### Supplied information
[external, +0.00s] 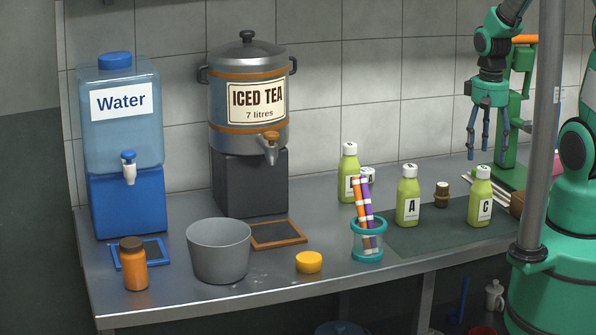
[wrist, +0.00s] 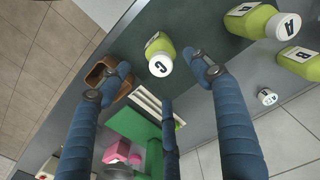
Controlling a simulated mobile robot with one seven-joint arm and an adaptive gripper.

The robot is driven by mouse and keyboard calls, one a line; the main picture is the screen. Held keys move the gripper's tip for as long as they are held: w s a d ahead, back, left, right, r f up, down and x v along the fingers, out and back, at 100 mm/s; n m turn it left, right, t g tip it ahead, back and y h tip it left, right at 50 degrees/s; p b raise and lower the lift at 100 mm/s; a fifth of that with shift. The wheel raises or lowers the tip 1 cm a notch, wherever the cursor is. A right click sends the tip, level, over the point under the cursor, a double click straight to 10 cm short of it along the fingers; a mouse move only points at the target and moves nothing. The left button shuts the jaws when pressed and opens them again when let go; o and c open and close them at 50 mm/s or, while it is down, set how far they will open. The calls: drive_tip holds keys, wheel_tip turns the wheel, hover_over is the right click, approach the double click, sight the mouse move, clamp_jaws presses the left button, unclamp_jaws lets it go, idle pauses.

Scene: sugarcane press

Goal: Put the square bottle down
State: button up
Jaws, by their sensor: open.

### What to do
Every line above that contains the word "with" should be reported.

### Output
Controlling a simulated mobile robot with one seven-joint arm and an adaptive gripper.
The robot is driven by mouse and keyboard calls, one a line; the main picture is the screen. Held keys move the gripper's tip for as long as they are held: w s a d ahead, back, left, right, r f up, down and x v along the fingers, out and back, at 100 mm/s; n m turn it left, right, t g tip it ahead, back and y h tip it left, right at 50 degrees/s; p b raise and lower the lift at 100 mm/s; a fifth of that with shift. The wheel raises or lowers the tip 1 cm a notch, wherever the cursor is. A right click sends the tip, level, over the point under the cursor, a double click straight to 10 cm short of it along the fingers; a mouse move only points at the target and moves nothing. The left button shuts the jaws when pressed and opens them again when let go; o and c open and close them at 50 mm/s or, while it is down, set how far they will open. The calls: drive_tip holds keys, wheel_tip turns the wheel, hover_over is the right click, approach the double click, sight the mouse move, clamp_jaws presses the left button, unclamp_jaws lets it go, idle pauses.

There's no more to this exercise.